730 дней Советской Армии. Часть I
Конец восьмидесятых, осень, заштатный городок. Мне и всем моим друзьям стукнуло по восемнадцать. По выходным всей толпой на дискотеку в районный ДК, как стая саранчи на фруктовый сад. Отгуливали, откусывали от жизни по полной, взахлеб, взасос, жадно и страстно… Все мы знали, скоро в армию, у кого повестка на руках, а кто-то еще бегал к почтовому ящику.
Отношение к призыву (я это узнал позже), у ребят из деревни, небольших (типа нашего) городков и мегаполисов было разное. У нас, в большинстве своем, желание сходить в армию было твердое. Да, были и такие выражения как «ходил» или «забрали» в армию, вполне нормальные тогда, наряду с гордым «служил». В наши 80-е годы считалось, если не забрали (или забрили – какие похожие слова))), значит больной - не годен, не служил - белая ворона, в кругу ребят постарше и разговор не поддержишь и байку не затравишь про свою «боевую службу». Соотношение служивших и не топтавших сапоги и «гады» (у морячков) было ровно наоборот к нашему времени.
В школьные мои годы на районе, на нашем пятачке, вечерами собирались старички (мы их так называли), а было им в среднем лет по 20-25, по этим меркам сейчас я старичок в квадрате))). Беспрерывно травили они байки про армейку, врали с три короба, проверить же невозможно. Среди ребят со всей округи был на моей памяти всего один не служивший, парень по кличке Клёш. Высокий, плечистый, но, к сожалению, тугоухий – поэтому имевший законный, но очень им нежеланный «белый билет» (убей бог, ни разу живьем не видел такой знакомый всем документ - видимо их тщательно хранили, боясь запачкать – белый же…).
Кстати, никогда и в голову не приходило, а сейчас пишу и на тебе! прилетело. Почему название такое билет, хоть и военный?! Пацанам нашего городка в те годы были знакомы билет на автобус, электричку, в баню, кино, «волчий» (дружка моего выперли из школы с таким) и лотерейный билетик (кто возьмёт билетов пачку, тот получит — водокачку!). Позже, после службы, я познакомился с билетами - студенческим, экзаменационным, на самолет и в театр. Совсем запамятовал, был же еще комсомольский! И партийный. Я понял!
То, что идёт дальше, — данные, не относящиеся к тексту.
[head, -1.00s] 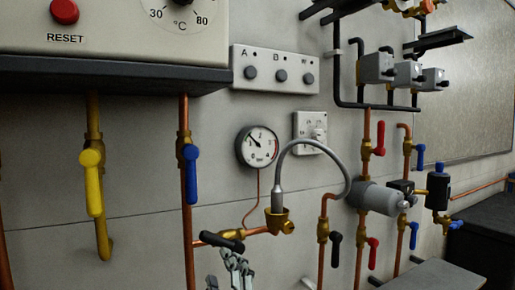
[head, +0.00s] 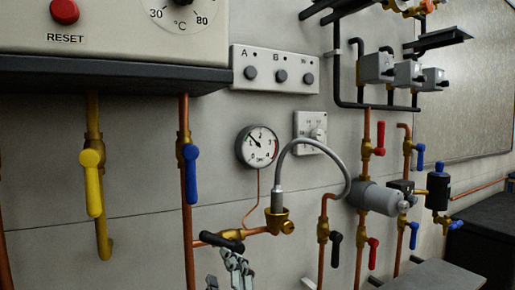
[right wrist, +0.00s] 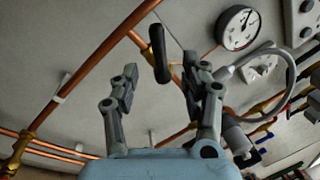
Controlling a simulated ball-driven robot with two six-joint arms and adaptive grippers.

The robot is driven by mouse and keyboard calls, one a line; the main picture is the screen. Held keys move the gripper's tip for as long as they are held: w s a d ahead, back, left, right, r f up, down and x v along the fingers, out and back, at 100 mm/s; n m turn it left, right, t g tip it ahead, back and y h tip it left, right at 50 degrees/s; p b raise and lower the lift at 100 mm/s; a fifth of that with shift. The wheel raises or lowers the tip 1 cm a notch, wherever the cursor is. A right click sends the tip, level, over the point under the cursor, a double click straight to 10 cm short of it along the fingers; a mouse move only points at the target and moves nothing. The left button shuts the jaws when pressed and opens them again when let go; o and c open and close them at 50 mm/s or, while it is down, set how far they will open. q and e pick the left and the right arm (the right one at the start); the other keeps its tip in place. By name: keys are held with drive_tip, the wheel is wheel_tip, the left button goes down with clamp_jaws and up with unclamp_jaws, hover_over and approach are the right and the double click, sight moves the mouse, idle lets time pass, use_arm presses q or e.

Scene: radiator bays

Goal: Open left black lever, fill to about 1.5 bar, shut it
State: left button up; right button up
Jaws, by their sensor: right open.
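The left black lever (head: 219,241) sits on the short copper branch pipe below the gauge and lies slantwise across it. The right wrist view shows the lever (right wrist: 158,53) beyond and between my fingertips. My right gripper (head: 225,270) is just below the lever, open and empty; in the right wrist view its fingers (right wrist: 160,80) stand apart, and I see no clear contact. The round pressure gauge (head: 258,146) has its needle pointing to the upper left; its figures are too small to read surely. My left gripper is not in view.
A grey flexible hose (head: 325,148) arches from the brass fitting (head: 277,220) to the right. A second black lever (head: 335,248) hangs down further right. A blue lever (head: 191,175) and a yellow lever (head: 93,185) hang on pipes to the left.

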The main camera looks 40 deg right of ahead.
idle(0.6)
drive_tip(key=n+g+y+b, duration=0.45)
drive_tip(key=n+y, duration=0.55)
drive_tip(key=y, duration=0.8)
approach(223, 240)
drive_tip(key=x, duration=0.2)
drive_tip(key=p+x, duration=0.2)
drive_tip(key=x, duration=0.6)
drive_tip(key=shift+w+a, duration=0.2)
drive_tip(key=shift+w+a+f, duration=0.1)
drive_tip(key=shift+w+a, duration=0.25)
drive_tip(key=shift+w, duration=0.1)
У советского человека всё время должен был быть какой-нибудь билет: октябрятский, пионерский (шучу, их не было, забыли придумать), комсомольский, военный, читательский, профсоюзный, и недосягаемый Эверест, плывущий над беспечными облаками иных билетов – партийный!
Наш Клёш, несмотря на законный документ провести (обязательные для всех остальных) 730 дней на маминых пирожках, как «отче наш» знал все тонкости службы каждого рода войск СССР, просто ходячая военная энциклопедия, клад-сокровище для цэрэушника. С его недугом, он всегда громко смеялся, когда видел (по губам), что к нему обращаются. Так как он плохо слышал, то считал, что лучше отсмеяться, чем переспрашивать. И обычно ржал (яки конь) и на тебе! - попадал в тему. Потому что, парни или про девок скабрёзничали или про дебилизм армейский загибали, а эти шутки с грустью пересекаются меж собой как нитки рельсов под местной электричкой до самого горизонта. Редко бывало, что гоготал Клёш невпопад. Среди старичков отродясь не было интеллигентов, все от сохи, заводские и фабричные. Но реагировали (когда Клёш своим дежурным смехом мазал мимо цели) на него понимаючи, исходя из неписанного правила: дурак не заметит, а умный промолчит.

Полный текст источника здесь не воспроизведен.